The result? A mix of active, deprecated, and forgotten APIs that collectively form an invisible attack surface.
How Attackers Exploit Untracked or Outdated APIs
Attackers think like auditors, they look for what’s missing. Here’s how they take advantage of API inventory gaps:
- Scanning for Old Versions: When version 4 is live, attackers check whether /v2/ or /v3/ still exist, often with weaker security.
- Enumerating Hidden Endpoints: APIs sometimes include unused endpoints left over from testing. Tools like Burp Suite or OWASP ZAP can easily find them.
- Exploiting Deprecated Features: Old endpoints may use outdated encryption, weak authentication, or unpatched vulnerabilities.
- Piggybacking via Third Parties: As in Experian’s case, APIs shared with partners can expose sensitive data when reused insecurely.
- Harvesting Sensitive Data: Legacy APIs may still connect to live databases, allowing attackers to extract user or financial data unnoticed.

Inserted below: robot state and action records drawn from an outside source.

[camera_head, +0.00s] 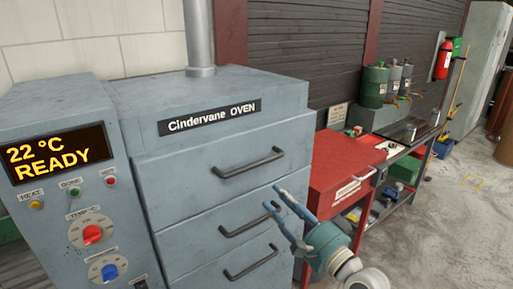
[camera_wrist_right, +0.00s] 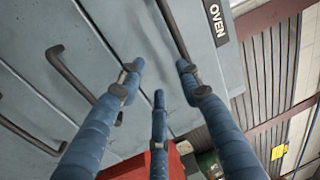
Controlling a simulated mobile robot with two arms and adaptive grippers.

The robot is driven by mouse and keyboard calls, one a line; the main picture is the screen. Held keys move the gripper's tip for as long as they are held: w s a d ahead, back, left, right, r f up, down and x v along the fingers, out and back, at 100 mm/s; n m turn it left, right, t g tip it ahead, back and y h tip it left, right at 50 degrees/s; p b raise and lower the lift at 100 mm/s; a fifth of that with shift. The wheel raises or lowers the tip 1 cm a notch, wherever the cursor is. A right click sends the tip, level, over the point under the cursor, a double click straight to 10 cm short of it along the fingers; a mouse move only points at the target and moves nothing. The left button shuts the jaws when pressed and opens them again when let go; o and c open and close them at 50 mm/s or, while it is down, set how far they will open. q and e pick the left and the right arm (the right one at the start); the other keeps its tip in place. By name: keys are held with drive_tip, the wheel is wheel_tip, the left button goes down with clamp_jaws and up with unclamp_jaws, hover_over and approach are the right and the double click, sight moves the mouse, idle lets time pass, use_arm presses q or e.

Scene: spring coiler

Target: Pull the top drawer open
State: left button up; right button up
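The grey oven (camera_head: 215,115) has three drawers, all looking shut. The top drawer (camera_head: 190,170) has a dark bar handle (camera_head: 248,163), which also shows in the right wrist view (camera_wrist_right: 174,30). My right gripper (camera_head: 273,197) has blue fingers spread open and empty. In the head view its fingertips are just below the right end of the top handle, near the middle drawer's handle (camera_head: 250,220). In the right wrist view the fingertips (camera_wrist_right: 160,68) point toward the drawer fronts, with the top handle ahead of them. Contact cannot be told. My left gripper is not in view.
A control panel (camera_head: 70,170) with knobs stands left of the drawers. A red bench (camera_head: 345,170) stands close on the right, near my right arm. A bottom drawer handle (camera_head: 252,263) juts out below. Open grey floor (camera_head: 450,220) lies at the right.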

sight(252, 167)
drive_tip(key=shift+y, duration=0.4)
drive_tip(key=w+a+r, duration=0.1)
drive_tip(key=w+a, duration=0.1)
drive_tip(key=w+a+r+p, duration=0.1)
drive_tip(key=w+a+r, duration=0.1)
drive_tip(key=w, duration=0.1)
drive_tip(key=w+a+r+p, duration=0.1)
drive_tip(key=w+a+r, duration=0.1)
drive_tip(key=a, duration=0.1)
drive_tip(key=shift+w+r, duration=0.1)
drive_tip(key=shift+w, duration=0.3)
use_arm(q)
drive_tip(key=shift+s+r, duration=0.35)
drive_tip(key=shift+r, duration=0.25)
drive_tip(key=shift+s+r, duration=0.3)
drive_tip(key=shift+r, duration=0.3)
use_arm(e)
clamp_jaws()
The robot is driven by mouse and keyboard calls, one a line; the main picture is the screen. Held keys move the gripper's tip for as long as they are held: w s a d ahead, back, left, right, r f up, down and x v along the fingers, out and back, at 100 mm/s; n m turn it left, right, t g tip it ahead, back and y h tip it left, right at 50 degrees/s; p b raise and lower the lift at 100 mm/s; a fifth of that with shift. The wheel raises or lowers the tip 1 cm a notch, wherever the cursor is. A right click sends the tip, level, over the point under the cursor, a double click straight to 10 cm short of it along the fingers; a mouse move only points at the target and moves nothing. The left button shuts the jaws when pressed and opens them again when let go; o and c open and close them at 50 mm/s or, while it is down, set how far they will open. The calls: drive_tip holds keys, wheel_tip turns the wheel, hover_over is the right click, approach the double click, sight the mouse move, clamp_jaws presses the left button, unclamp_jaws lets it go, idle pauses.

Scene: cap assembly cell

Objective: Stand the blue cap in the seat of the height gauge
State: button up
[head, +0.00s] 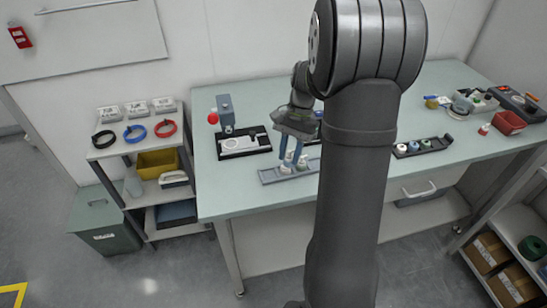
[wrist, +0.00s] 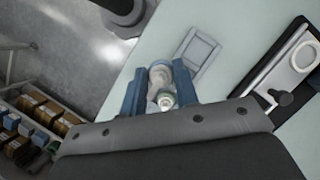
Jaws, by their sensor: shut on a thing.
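My gripper (head: 290,158), with two blue fingers, is low over a grey tray (head: 266,179) on the bench. It is shut on a small cap. In the wrist view, a pale cap (wrist: 160,77) and a white piece with a green ring (wrist: 165,101) show between the fingers; I cannot tell which one is gripped. No clearly blue cap can be made out. The height gauge (head: 229,150) stands left of my gripper, with a dark base, a pale round seat and a blue-grey post. Its seat also shows in the wrist view (wrist: 304,56) and looks empty.
A dark tray with several caps (head: 423,147) lies right of my arm. A red bin (head: 508,123) and small items are at the far right. Bare bench lies between the grey tray and the gauge.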

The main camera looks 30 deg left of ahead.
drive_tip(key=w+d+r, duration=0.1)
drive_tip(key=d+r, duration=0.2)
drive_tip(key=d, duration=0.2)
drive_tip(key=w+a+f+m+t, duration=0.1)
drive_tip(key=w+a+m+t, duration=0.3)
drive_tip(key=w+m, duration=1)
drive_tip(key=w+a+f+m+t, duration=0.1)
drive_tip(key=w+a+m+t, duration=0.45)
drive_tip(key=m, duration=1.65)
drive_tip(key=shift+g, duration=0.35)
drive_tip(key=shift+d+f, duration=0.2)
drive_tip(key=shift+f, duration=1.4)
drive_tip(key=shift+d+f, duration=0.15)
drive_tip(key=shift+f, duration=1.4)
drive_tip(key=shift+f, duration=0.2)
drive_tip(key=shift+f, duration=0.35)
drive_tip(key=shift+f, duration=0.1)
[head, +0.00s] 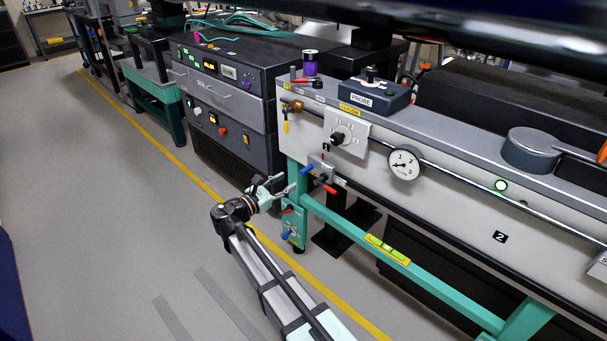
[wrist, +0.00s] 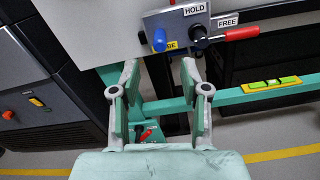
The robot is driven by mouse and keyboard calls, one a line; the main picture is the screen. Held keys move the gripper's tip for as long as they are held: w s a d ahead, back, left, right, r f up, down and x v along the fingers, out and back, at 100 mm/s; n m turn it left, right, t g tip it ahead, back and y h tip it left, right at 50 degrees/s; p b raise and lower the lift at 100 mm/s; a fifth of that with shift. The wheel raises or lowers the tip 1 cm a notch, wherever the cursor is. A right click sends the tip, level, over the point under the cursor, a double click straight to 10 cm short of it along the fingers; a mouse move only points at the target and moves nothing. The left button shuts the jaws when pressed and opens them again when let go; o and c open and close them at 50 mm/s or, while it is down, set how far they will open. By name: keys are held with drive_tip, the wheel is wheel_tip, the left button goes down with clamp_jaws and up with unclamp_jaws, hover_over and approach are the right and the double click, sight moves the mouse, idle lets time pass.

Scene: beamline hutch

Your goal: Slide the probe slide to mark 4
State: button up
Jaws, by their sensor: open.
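The probe slide (wrist: 178,28) is a grey block on the front of the bench; in the head view it sits low at the bench's left end (head: 321,163). It carries a blue knob (wrist: 159,40) and a red-handled lever (wrist: 240,33). The lever points right, beside the FREE label; the HOLD label is above its pivot. A yellow label is partly hidden behind the knob. My gripper (wrist: 160,75) is open and empty, with the knob beyond the gap between its fingertips, apart from them. In the head view my gripper (head: 287,191) is left of and below the slide. I cannot make out mark 4.
A pressure gauge (head: 404,164) and a rotary switch plate (head: 342,135) are on the bench front above. A green beam with a yellow level (head: 387,249) runs below. A dark cabinet (head: 222,100) stands left. The floor in front is open.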

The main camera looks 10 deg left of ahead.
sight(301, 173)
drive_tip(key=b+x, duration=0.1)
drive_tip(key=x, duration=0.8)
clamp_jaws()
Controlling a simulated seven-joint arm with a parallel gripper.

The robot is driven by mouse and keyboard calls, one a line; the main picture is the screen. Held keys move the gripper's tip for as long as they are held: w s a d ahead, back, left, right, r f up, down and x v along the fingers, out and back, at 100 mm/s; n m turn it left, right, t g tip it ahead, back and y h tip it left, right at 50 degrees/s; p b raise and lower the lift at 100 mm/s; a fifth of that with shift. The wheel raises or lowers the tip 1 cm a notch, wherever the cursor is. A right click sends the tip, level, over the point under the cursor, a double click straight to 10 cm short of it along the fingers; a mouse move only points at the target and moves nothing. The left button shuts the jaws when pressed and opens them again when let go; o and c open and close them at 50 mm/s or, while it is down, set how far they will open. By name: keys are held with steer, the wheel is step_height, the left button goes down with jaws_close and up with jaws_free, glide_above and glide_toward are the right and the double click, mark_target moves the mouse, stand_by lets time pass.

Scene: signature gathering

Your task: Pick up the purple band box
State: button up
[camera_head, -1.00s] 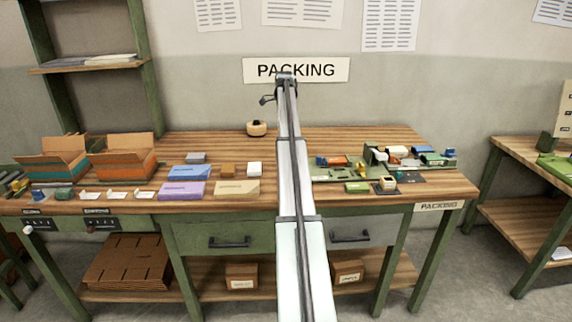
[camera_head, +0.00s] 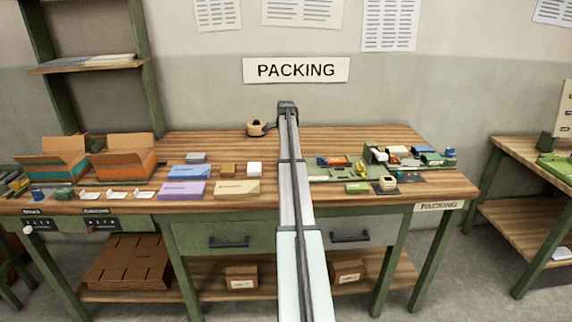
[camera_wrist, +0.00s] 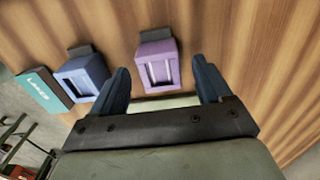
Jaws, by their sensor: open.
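In the wrist view a purple box (camera_wrist: 158,62) with pale stripes in its front recess stands on the wood, with a dark block behind it. My gripper (camera_wrist: 162,84) is open, its two dark fingers on either side of the picture's middle. The purple box shows beyond and between the fingertips, with nothing held. In the head view a flat purple box (camera_head: 181,190) lies at the table's front; I cannot tell if it is the same one. The gripper is hidden behind my arm there.
A similar blue box (camera_wrist: 82,77) stands left of the purple one in the wrist view, beside a teal labelled box (camera_wrist: 42,88). In the head view a blue box (camera_head: 190,172) and a tan box (camera_head: 236,187) lie near the flat purple box. Open cartons (camera_head: 124,160) stand at left.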

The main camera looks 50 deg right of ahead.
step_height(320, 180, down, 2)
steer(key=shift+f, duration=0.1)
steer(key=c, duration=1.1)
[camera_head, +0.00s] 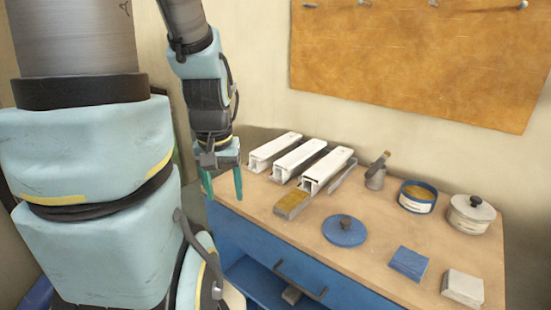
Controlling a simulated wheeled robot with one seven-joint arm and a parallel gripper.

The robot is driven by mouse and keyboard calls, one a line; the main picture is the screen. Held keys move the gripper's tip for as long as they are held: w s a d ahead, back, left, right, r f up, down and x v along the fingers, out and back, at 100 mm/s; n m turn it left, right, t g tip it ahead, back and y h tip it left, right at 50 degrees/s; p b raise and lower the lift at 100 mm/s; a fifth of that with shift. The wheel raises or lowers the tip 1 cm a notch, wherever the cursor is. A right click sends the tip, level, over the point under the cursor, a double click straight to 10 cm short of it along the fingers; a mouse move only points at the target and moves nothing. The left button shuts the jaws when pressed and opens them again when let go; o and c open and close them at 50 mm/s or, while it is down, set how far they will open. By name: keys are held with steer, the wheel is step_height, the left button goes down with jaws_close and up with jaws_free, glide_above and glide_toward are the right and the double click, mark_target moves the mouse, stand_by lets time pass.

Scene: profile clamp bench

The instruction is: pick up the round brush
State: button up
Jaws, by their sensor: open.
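What looks like the round brush (380,159) leans tilted in a small grey pot (375,179) on the bench, right of the white profiles. Its brown end sticks up and to the right; its lower part is hidden in the pot. My gripper (223,184) points down at the bench's left end, well left of the brush. Its two teal fingers are apart with nothing between them.
Three white profiles (299,157) and a yellowish block (291,204) lie between gripper and brush. A blue-rimmed tin (416,206), lidded pale tin (470,222), blue lid (344,235), blue block (409,263) and pale block (462,286) occupy the right. The bench's (376,270) front middle is clear.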

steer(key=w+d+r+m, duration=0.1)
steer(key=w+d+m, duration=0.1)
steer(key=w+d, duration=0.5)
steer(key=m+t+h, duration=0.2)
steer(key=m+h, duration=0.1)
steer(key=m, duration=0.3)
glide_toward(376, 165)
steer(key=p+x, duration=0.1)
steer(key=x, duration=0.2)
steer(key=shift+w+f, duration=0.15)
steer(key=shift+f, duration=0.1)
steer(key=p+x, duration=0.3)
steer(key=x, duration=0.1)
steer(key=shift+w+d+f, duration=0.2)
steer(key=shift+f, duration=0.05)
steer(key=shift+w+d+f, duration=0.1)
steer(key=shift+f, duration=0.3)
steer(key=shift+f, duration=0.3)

Improper inventory is like leaving your garage unlocked long after you moved out, the door’s still there, even if you’ve forgotten about it.
OWASP 9: Key Risks and Business Impact
Failing to maintain API visibility creates far-reaching risks, including:
- Data Breaches: Sensitive data exposed through forgotten endpoints.
- Compliance Violations: GDPR, PCI DSS, or HIPAA penalties for mishandled personal data.
- Brand Damage: Public loss of trust when customers learn their data was exposed.
- Operational Chaos: Inconsistent API versions causing integration failures.
- Financial Loss: Costs of incident response, fines, and legal settlements.
Improper Inventory Management may sound administrative, but it’s often the first domino in a full-scale breach.
Best Practices for Managing API Inventory
To prevent OWASP 9 vulnerabilities, organizations should implement a robust, continuous API inventory program. Here’s how:
1. Centralize API Management
Use a single API gateway or management system to control deployment, versioning, and access approvals across all environments.
2. Maintain an Accurate API Catalog
Keep a live record of every active, deprecated, and test API. Include metadata like version, owner, purpose, and authentication type.
3. Define Versioning and Retirement Policies
When APIs are updated, older versions should be decommissioned or restricted within a defined time frame.
4. Enforce Access Controls
Audit who can publish, modify, or consume APIs. Apply the principle of least privilege to reduce accidental exposure.
5. Audit Regularly
Run periodic audits to identify APIs that bypass governance — especially third-party or partner integrations.
6. Automate Discovery and Testing
Manual API tracking can’t scale. Automation is essential for identifying unknown or rogue endpoints in real time.
How APIsec.ai Automates API Discovery and Security Testing
Manual inventory and testing simply can’t keep up with today’s dynamic API ecosystems. That’s where APIsec.ai provides unmatched value.
- Continuous API Discovery
APIsec.ai automatically scans your environment to identify every API, including undocumented, shadow, or third-party-connected endpoints.
- Version Tracking and Validation
It detects old or unretired versions, flags unpatched endpoints, and validates configuration consistency across all environments.
- Automated OWASP Testing
APIsec.ai runs continuous, AI-driven tests against the OWASP API Top 10, including Improper Inventory Management, Broken Authentication, and Excessive Data Exposure.
- Seamless CI/CD Integration
Security becomes part of your development process, not an afterthought. Every new deployment is automatically validated before going live.
- Real-Time Reporting
Visual dashboards let teams see which APIs are live, which are outdated, and where unauthorized access may occur, all from a single pane of glass.
With APIsec.ai, organizations can gain full API visibility, eliminate shadow endpoints, and continuously validate security posture without slowing innovation.
Conclusion: Gaining Full Visibility Before Hackers Do
The Experian API breach is a cautionary tale for every modern enterprise, proof that losing sight of your API inventory can have devastating consequences. Attackers don’t need to break through your defenses when they can just find an unlocked, forgotten door.
Improper Inventory Management is one of the most preventable API security issues, but only if teams embrace continuous discovery, version control, and automated testing.
That’s where APIsec.ai leads the way. By combining AI-driven visibility with real-time vulnerability testing, APIsec.ai ensures that every API, old or new, internal or external, stays secure.
Don’t let shadow APIs become your next headline. Schedule a free API security assessment with APIsec.ai and uncover what you didn’t know was exposed.
FAQs
1. What is Improper Inventory Management in API security?
It’s when organizations fail to maintain an accurate list of their APIs, versions, and endpoints, leaving outdated or unauthorized ones exposed to attackers.
2. Why is API inventory important?
Because untracked APIs (often called shadow APIs) create hidden entry points that bypass monitoring, making them prime targets for attackers.
3. How did the Experian breach demonstrate OWASP API9?
Experian’s unsecured partner API allowed anyone to access private credit scores, a result of lost visibility and lack of inventory oversight.
4. What’s the best way to prevent Improper Inventory Management?
Use centralized gateways, enforce API retirement policies, and automate discovery with tools like APIsec.ai.
5. Can automation detect shadow APIs?
Yes. APIsec.ai continuously scans for undocumented or inactive endpoints, ensuring you always know what’s live and what’s vulnerable.
6. How often should API inventories be updated?
Continuously, each deployment can create new endpoints or versions. Automation ensures nothing slips through the cracks.